La résilience au cœur du chaos

Anne-Marie et Rolland Pallade invitent pour un troisième acte l'illustre artiste expressionniste de l'Est Zwy Milshtein, auteur de cette peinture gigantesque visible sur le rideau du Théâtre des Célestins depuis 2014.


Au premier regard, notre discernement se remplit d'une intuition chaotique, de la conviction d'être confronté à l'Histoire. Celle de l'art, puisque l'artiste aujourd'hui âgé de 84 ans y a trouvé une confortable assise, avec comme points d'ancrage ses contributions à divers mouvements (le groupe Likrat à Tel Aviv, l'École de Paris ou Panique) et de nombreuses expositions collectives ou personnelles. Certaines de ses œuvres ont été acquises par des musées aussi importants que le MoMa de New York, le MAM et le Centre Pompidou de Paris. Dans ce même regard, nous sommes tout autant confrontés à l'histoire du peintre qu'à son destin éprouvé par le nazisme et le stalinisme. 
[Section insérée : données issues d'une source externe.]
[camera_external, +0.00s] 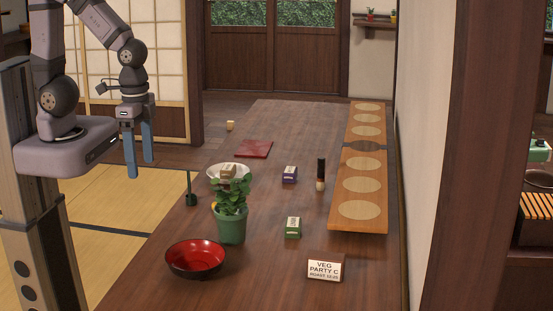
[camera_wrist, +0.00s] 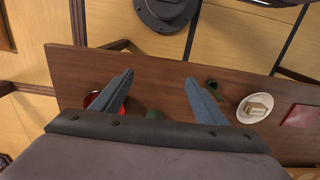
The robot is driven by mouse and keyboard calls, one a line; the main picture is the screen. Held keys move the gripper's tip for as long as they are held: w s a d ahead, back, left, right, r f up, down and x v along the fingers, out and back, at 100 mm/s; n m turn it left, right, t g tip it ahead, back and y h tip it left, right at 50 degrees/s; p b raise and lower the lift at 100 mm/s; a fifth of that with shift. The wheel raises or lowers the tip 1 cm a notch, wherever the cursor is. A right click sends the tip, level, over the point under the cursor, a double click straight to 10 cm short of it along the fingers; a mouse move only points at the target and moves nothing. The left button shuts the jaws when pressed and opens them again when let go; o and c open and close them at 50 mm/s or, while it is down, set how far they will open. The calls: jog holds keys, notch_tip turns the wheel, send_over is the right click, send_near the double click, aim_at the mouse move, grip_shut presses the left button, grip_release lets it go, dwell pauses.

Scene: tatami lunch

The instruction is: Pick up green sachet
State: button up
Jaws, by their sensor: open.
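A small green sachet (camera_external: 293,227) with a pale top lies on the dark wooden table (camera_external: 270,270), right of the potted plant in the external view. I cannot make it out in the wrist view. My gripper (camera_external: 140,168) is open and empty, its two blue fingers pointing down, left of the table and well away from the sachet. In the wrist view my gripper (camera_wrist: 158,85) shows its fingers spread apart over the table's edge.
A potted plant (camera_external: 231,222) and a red bowl (camera_external: 196,260) stand left of the sachet. A purple sachet (camera_external: 290,174), a dark bottle (camera_external: 320,172), a white plate (camera_external: 213,171), a sign (camera_external: 325,268) and a raised board (camera_external: 344,217) are around it.

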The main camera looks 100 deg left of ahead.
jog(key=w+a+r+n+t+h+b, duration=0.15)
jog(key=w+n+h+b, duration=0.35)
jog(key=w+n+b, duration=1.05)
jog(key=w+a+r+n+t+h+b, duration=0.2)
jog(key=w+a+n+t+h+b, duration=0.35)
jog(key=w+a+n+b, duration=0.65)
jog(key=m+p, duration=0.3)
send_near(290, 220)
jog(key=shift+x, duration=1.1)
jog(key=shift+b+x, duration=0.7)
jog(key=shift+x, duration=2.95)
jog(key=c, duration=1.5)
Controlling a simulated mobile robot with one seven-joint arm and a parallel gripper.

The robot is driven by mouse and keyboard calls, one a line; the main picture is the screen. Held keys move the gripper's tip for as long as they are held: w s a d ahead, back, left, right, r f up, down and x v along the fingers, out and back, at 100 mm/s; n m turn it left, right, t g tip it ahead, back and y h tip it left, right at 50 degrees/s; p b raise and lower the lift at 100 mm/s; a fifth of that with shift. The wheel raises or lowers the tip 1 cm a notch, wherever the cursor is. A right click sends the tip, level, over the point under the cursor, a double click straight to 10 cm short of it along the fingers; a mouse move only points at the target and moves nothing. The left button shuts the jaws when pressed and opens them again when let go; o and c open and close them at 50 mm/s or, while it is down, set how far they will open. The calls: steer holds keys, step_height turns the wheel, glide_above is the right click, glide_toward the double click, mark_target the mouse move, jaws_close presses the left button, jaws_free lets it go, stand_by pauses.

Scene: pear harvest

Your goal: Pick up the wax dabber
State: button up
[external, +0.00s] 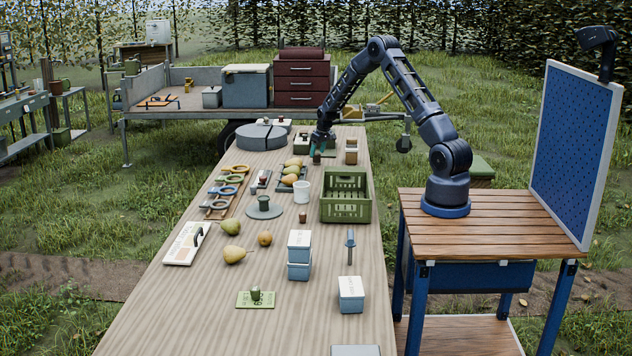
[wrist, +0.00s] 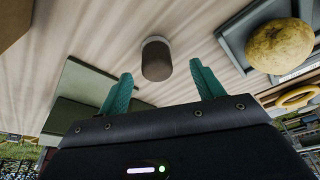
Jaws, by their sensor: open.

La rencontre avec les œuvres de Zwy Milshtein relève de l'intime : elles nous prennent à témoin. Ses tableaux retracent d'infimes récits personnels où la résilience prend souvent le pas sur le désarroi. Les peintures sont chargées, pleines, comme un carnet à dessin où s'enchevêtrent des portraits, des personnalités connues, croisées ou imaginées qui sont autant de pions sur l'échiquier de sa vie. Les paysages s'encastrent au milieu de ces âmes, on se retrouve tour à tour en France, à Paris, ou en ex-Union Soviétique. 

Peindre le déracinement

Zwy Milshtein peint l'exil, le déracinement, son absurdité et la force de prendre racine ailleurs. La constance des symboles fait des verres de vin, des ours en peluche et des jeux d'échecs, des objets totémiques. Il ose, il prend le risque des excès en tout genre, le jeu, les femmes, la boisson. C'est la roulette russe tournée en dérision. 

Et le peintre n'hésite pas à sortir du cadre, à déborder. Tout est permis puisque l'enfance a été pillée. La famille se métamorphose en fantôme, elle hante tandis que la mélancolie est amère, mais aussi bienveillante dans une tentative de retrouver ce qu'il n'a pas connu ou perdu. Zwy Milshtein joue avec les pinceaux comme avec lui-même et non sans humour. L'autoportrait est au creux de son œuvre, comme dans une volonté d'être indulgent avec soi-même et porteur d'une dramatique espérance, celle de la résilience.